Controversy rules. Regardless if you bask in it, blog about it, run from it, or have a secret affection for it: Controversy rules. It also attracts attention, drives traffic, and if done the right way, often results in blog comments. If you are a pet blogger, knowing how to handle controversy is something we all face at one time or another…and over and over again.
Pet parents are amongst the most vocal in the blogosphere. From treat and food recalls to animal abuse cases and everything in between, news feeds are ripe with fodder for a pet blogger 24/7/365.
Case in point: Content is indeed king, but controversy is queen. In her recent Washington Post feature, Erin Auberbach so eloquently states that shelter dogs are a crapshoot and basically, she won’t be getting one again soon. She ensues with her ramblings of health issues that plagued her rescue dogs, as if getting a “from the breeder” dog will guarantee a clean bill of health.
Do you think the Washington Post believed their pot-stirring article would garner comments of the most angry and pro rescue parent nature? You bet they did. Web traffic is a good thing, especially an influx and a steady stream at that.
In response to the article, The Lazy Pit Bull’s Christina Berry penned a very insightful blog post of her own. Suddenly all of her readers know about it, and just take a peek at Twitter: At one point this story was trending.
Does controversy always result in blog traffic and just how far is too far?
Personally, I tend to stray away from ramblings; anything that seems like a bash fest, unsubstantiated onandonandon-ness from someone who seeks traffic because they ooze drama: I don’t bother. Do you?
Procative: Yes. Controverial: Yes. Pushing things too far and just how far is that: Up to you.
Some writers seem to thrive on pushing the envelope. In real life, there are people who are unable to function properly unless they moan, groan, and perhaps even antagonize someone. Are they bullies, sadists, exhibiting their first amendment freedoms, or simply an attention seeker who gets their jollies on instigating or hurting others?Photo courtesy Shutterstock.
Yeah or Nay?
In a very thought-provoking post, Brad Shorr says, “The worst thing you can do as a blogger is try to be something you’re not.”

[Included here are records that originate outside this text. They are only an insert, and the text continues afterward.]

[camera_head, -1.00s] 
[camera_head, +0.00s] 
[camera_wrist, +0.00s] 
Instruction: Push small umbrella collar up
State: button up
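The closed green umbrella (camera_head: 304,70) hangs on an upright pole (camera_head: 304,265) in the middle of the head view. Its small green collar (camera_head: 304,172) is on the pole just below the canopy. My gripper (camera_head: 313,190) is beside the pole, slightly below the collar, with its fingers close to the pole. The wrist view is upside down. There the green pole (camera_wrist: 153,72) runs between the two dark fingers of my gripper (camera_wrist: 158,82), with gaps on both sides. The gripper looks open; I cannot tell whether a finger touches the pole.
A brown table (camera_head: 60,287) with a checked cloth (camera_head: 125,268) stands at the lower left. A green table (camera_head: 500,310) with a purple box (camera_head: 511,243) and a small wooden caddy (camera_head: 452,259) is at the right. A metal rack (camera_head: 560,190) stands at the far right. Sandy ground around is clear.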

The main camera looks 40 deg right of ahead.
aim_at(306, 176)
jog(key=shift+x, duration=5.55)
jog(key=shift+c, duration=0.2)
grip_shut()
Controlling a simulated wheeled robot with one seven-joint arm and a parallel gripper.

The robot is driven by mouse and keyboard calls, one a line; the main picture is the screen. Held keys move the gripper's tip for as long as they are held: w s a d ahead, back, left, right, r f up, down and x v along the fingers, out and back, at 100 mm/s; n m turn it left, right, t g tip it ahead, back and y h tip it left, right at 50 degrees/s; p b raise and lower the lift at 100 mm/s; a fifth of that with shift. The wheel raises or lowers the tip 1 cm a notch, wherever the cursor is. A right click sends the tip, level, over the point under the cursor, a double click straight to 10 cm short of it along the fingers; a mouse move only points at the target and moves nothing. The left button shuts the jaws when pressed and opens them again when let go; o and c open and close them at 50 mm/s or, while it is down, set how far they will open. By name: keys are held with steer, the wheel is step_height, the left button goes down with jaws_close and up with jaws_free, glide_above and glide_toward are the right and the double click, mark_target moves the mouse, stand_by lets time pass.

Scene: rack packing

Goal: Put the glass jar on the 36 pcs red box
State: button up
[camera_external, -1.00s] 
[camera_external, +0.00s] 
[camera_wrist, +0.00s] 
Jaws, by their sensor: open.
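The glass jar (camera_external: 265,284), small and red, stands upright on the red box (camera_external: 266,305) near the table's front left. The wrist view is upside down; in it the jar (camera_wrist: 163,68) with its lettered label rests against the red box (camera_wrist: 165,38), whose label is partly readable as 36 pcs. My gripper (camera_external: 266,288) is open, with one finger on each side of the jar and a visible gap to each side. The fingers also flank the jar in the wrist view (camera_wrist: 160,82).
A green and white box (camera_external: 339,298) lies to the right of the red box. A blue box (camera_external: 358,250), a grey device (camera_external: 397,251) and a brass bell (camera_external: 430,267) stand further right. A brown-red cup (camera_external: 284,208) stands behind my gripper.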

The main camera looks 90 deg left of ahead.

Should you take on a topic that has flames and controversy surrounding it or perhaps create one of your own? Tread cautiously but with thought and consider the following:
Shouting and blogging pure conjecture will likely turn readers off
Stirring a pot when you otherwise never do so is likely to alarm readers unless you are able to substantiate your prose
Be consistent and use facts and links of value to prove your point
Take a stance and be polite for debate engaging in comments: Save any tantrums for your evening workout. In other words, don’t fight with your readers.
Be real: If something affects you or someone you know personally, such as the case with the Washington Post article mentioned above, relate it to real-life situations. Christina Berry posted images of dogs who need homes in her piece: Win-win.
Educate people. I came out of the closet after 20 years of hiding in it: Talk about controversy. When I hit “publish,” I exhaled, felt great about myself, and waited for the mud to be slung. I lost only a few readers, and the majority of my blog followers were over-the-top supportive. I explained why it was important to be true to myself and to my readers and how it affects them.
You want to be able to share your opinion but also educate readers with facts. Opinion backed by fact is an intelligent way to state prevailing ideas and keep readers thinking.
Many business bloggers and corporate bloggers tend to shy from controversy or use the above tactics when taking on an issue. Sometimes a title can be a turn-off, so be certain you want to hit the publish button before doing so.
In the times I’ve blogged about controversial topics for my own blog and other publications, I am more readily available to comment back to people. I want to be able to engage in near real time, so make sure you have time in your day when hitting “publish.”
If what you are saying might cause advertisers to flee, is that something you want? If you product bash, you can almost guarantee some brands might not want to work with you. Being truthful and transparent is a lot different than being negative while brand bashing. Think about long-term effects before a short-term rant.
QUESTION: So where do you stand on the controversy spectrum? Yes, no, maybe, or sometimes?